Теперь мы немного отлистаем назад и отметим, что после февральской революции Солоневич, до того скромный репортер, стал одним из передовиков «Нового Времени». С марта по октябрь 1917 года он опубликовал около 20 статей. Были и публикации на первой странице, и там же анонсы статей, размещенных внутри газеты.

Журналист Солоневич сильно переживал по поводу притеснений свободы прессы во вроде бы свободной России. «Если бы собрать все факты насилий над «свободной печатью» за первые полгода русской революции, то их хватило бы по меньшей мере на полвека старого режима, — констатирует он. — И все же кто-то говорит о каких-то «завоеваниях».

Репортаж с лекции Г. А. Алексинского «Как спасти Россию?» звучит приговором социалистам. Причем этот приговор они провозглашают себе сами:

«Русская революция выросла из хвостов. Отсюда ее, так сказать, «потребительский» характер. Отсюда же и по­требительский характер русского социализма, который за­ботится не о создании новых общественных благ, а о том, как бы растаскать по своим собственным карманам существующие.

В устах Г. А. Алексинского, социал-демократа и бывшего политического эмигранта, это звучит почти тра­гически. Русский социализм — это страшный удар для наших зарубежных единомышленников. Они теряют под со­бой моральную почву, политическое влияние и авторитет в массах.

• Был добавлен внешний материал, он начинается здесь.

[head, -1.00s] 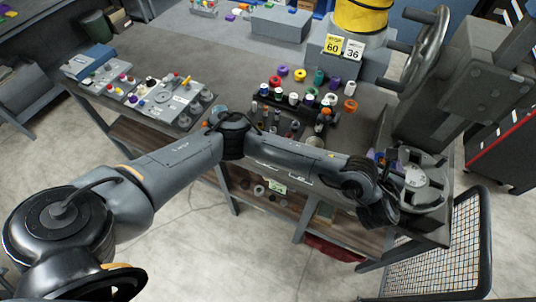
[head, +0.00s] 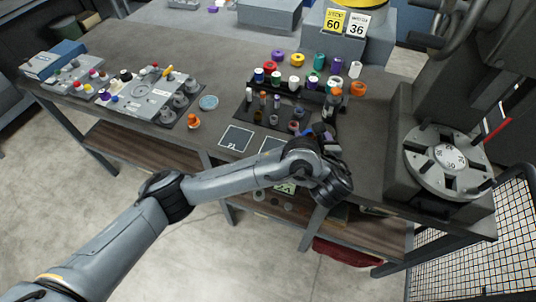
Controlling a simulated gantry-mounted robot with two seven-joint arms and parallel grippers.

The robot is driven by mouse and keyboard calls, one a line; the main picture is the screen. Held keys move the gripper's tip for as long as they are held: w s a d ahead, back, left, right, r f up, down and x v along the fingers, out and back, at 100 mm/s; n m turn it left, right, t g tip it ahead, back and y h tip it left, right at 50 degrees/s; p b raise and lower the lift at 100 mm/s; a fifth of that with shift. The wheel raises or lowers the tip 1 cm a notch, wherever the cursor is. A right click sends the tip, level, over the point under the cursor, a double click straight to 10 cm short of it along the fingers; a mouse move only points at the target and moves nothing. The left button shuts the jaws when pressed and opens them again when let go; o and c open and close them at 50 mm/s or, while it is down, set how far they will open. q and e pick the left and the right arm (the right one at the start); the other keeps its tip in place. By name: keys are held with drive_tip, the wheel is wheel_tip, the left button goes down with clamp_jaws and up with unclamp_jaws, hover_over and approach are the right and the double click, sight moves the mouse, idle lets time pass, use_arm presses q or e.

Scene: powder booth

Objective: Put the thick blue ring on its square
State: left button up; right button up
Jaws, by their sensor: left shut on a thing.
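My left gripper (head: 328,140) is over the bench, just in front of the black rack. It is shut on a small thing that is mostly hidden by the wrist. A blue-violet patch shows at the fingers, but I cannot tell whether it is the thick blue ring. A dark square with a white outline (head: 236,138) lies flat on the bench to the left of the gripper. A second outlined square (head: 270,146) is partly hidden behind my left arm. Both look empty where they show. My right gripper is not in view.
A black rack (head: 254,92) holds several coloured spools. A purple ring (head: 277,56), a yellow ring (head: 297,59) and an orange ring (head: 357,89) are around it. A grey fixture with a round dial (head: 449,157) stands at right. A grey tray (head: 143,97) is at left.

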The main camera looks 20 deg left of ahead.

Русский социализм губит и Россию и себя, ибо все параллели, проводимые между ним и старым режи­мом, говорят не в пользу революционной власти».

24 октября (6 ноября) 1917 года в «Новом Времени» вышел репортаж Солоневича под названием «Церковь и цирк». Заметим, что до октябрьского переворота остается один день!

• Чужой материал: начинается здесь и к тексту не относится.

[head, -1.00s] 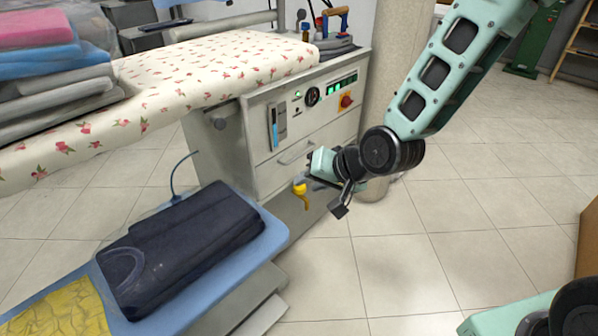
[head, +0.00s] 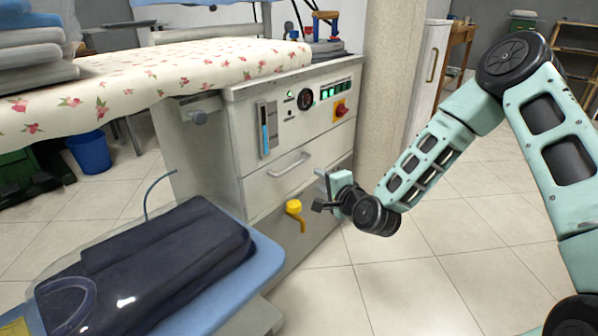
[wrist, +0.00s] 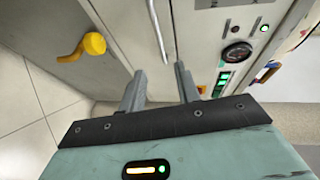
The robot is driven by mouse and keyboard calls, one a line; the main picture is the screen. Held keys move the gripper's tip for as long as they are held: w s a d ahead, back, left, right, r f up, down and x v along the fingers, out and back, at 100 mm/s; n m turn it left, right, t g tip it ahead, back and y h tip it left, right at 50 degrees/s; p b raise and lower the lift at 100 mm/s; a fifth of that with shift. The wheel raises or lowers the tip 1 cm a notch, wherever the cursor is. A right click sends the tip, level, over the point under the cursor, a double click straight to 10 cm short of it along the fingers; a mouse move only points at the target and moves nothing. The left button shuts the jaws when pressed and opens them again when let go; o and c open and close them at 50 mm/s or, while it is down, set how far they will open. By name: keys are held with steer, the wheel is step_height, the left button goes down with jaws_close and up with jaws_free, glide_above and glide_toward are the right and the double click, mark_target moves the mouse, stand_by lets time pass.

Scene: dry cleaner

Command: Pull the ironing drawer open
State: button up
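The ironing drawer (head: 262,188) is a pale grey front in the ironing cabinet, below the control panel, and looks shut. Its silver bar handle (head: 288,166) shows left of my gripper (head: 321,189) in the head view. In the wrist view the handle (wrist: 157,32) lies ahead of my gripper (wrist: 160,82), roughly in line with the gap between its two fingers. The fingers are apart with nothing between them. They appear short of the handle, not touching it.
A yellow tap-like valve (head: 294,208) sticks out low on the cabinet (head: 290,98). A blue board (head: 262,262) carrying a dark folded garment (head: 165,255) stands at front left. A column (head: 385,90) stands right of the cabinet. The tiled floor (head: 480,225) at right is clear.

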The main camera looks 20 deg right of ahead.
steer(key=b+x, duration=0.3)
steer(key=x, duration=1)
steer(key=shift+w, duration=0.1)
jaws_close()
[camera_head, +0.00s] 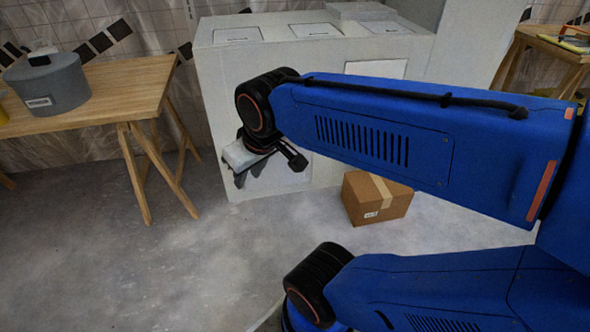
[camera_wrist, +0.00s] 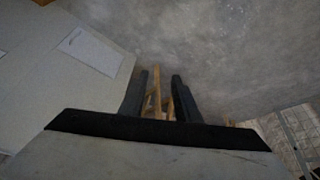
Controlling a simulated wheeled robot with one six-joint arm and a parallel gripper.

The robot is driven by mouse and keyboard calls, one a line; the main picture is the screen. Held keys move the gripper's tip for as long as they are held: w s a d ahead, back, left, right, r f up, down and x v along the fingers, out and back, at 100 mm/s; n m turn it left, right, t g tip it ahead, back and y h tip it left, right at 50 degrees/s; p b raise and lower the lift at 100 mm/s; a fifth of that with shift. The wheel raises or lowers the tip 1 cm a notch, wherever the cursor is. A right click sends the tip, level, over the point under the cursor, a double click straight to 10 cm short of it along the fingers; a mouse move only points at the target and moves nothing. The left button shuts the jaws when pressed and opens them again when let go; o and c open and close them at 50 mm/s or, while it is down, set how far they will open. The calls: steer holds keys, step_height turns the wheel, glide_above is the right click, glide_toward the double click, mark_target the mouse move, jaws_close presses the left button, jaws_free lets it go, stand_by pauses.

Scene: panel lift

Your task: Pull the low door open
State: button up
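The low door (camera_head: 290,181) looks like a pale flat panel low on the front of the white cabinet (camera_head: 217,93). My arm and gripper cover much of it, and I see no clear gap at its edges. Its handle cannot be made out. My gripper (camera_head: 248,177) is beside the door's left part, pointing down. In the wrist view my gripper (camera_wrist: 160,88) has its two dark fingers apart, with nothing held between them. A pale panel (camera_wrist: 90,51) shows on the cabinet at the left there; I cannot tell if it is the low door.
A cardboard box (camera_head: 377,199) stands on the floor close to the cabinet's front, right of my gripper. A wooden trestle table (camera_head: 117,83) with a grey pot (camera_head: 48,84) is at the left. Another table (camera_head: 553,45) is at the far right. The floor at front left is clear.

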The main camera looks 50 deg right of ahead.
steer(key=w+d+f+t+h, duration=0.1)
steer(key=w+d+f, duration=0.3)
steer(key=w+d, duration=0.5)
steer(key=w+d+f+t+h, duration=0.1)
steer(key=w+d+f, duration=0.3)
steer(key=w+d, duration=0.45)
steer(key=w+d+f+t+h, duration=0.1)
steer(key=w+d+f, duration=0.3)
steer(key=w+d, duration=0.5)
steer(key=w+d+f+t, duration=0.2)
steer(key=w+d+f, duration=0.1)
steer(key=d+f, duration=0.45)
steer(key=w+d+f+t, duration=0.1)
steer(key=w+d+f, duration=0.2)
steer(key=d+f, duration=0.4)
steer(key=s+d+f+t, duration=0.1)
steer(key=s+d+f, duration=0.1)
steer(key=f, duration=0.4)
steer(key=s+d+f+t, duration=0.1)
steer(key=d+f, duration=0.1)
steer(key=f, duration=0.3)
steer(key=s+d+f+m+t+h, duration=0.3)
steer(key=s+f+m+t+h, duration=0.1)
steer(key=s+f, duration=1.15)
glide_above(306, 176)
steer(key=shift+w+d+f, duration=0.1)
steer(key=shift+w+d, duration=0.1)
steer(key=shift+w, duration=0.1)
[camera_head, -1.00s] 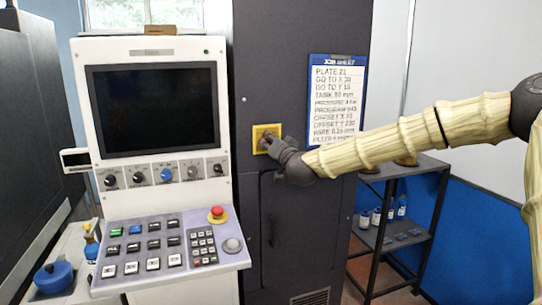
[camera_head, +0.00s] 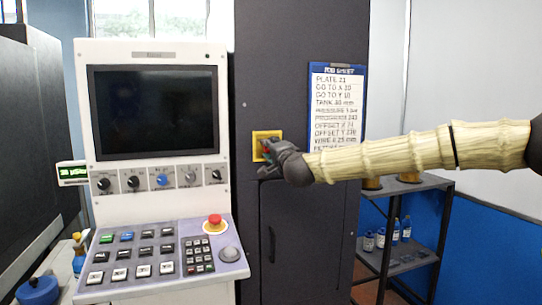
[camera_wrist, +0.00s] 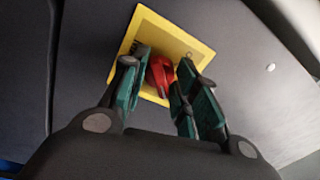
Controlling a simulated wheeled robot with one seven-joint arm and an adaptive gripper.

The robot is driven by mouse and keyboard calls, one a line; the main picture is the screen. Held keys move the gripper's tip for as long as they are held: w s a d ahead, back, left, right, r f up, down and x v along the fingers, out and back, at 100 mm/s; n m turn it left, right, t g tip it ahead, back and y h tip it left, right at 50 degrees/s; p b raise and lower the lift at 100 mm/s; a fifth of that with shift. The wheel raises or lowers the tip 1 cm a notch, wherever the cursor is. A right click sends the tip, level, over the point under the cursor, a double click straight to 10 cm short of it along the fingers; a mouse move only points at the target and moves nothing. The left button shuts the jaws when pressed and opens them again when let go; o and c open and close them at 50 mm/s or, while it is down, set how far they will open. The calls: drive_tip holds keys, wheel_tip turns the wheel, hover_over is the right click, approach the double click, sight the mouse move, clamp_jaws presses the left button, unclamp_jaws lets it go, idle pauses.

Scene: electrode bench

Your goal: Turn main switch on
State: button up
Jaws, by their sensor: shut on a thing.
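The main switch is a red knob (camera_wrist: 160,76) on a yellow square plate (camera_head: 257,136), mounted on the dark grey cabinet front. My gripper (camera_head: 268,152) is at this plate. In the wrist view my gripper (camera_wrist: 162,64) has its two green-padded fingers on either side of the red knob and is shut on it. The knob appears tilted in that view, and the fingers cover part of it. The yellow plate also shows in the wrist view (camera_wrist: 198,46) behind the fingers.
A console with a dark screen (camera_head: 153,112), knobs, keys and a red emergency button (camera_head: 215,221) stands left of the switch. A small display (camera_head: 73,173) at far left shows green text. A job sheet (camera_head: 336,100) hangs right of the plate. A shelf (camera_head: 425,184) stands further right.

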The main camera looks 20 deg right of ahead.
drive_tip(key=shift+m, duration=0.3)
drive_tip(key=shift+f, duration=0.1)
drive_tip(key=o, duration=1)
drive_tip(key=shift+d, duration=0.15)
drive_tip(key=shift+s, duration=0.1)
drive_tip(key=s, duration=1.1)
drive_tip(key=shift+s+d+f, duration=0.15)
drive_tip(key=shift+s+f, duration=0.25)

И вот за день до наступления этой «новой эры» Солоневпч пишет:

«Старое еще не умерло. Как и века назад, Русь начинает собираться у церковных стен. У той же иконы Божией Матери, которая, по преданию, три века назад спасла русский народ в годину лихолетья. Которая сопровождала князя Пожарского, Петра Великого, которая напутствовала и благословляла Кутузова. Не под красными знаменами собирается русское чувство и не под звуки марсельезы, а под сенью хоругвей и под печальные мотивы вековых церковных песнопений. Так было, так будет. Вера народная не умерла».

Как оптимичтино это все звучит! Но — увы…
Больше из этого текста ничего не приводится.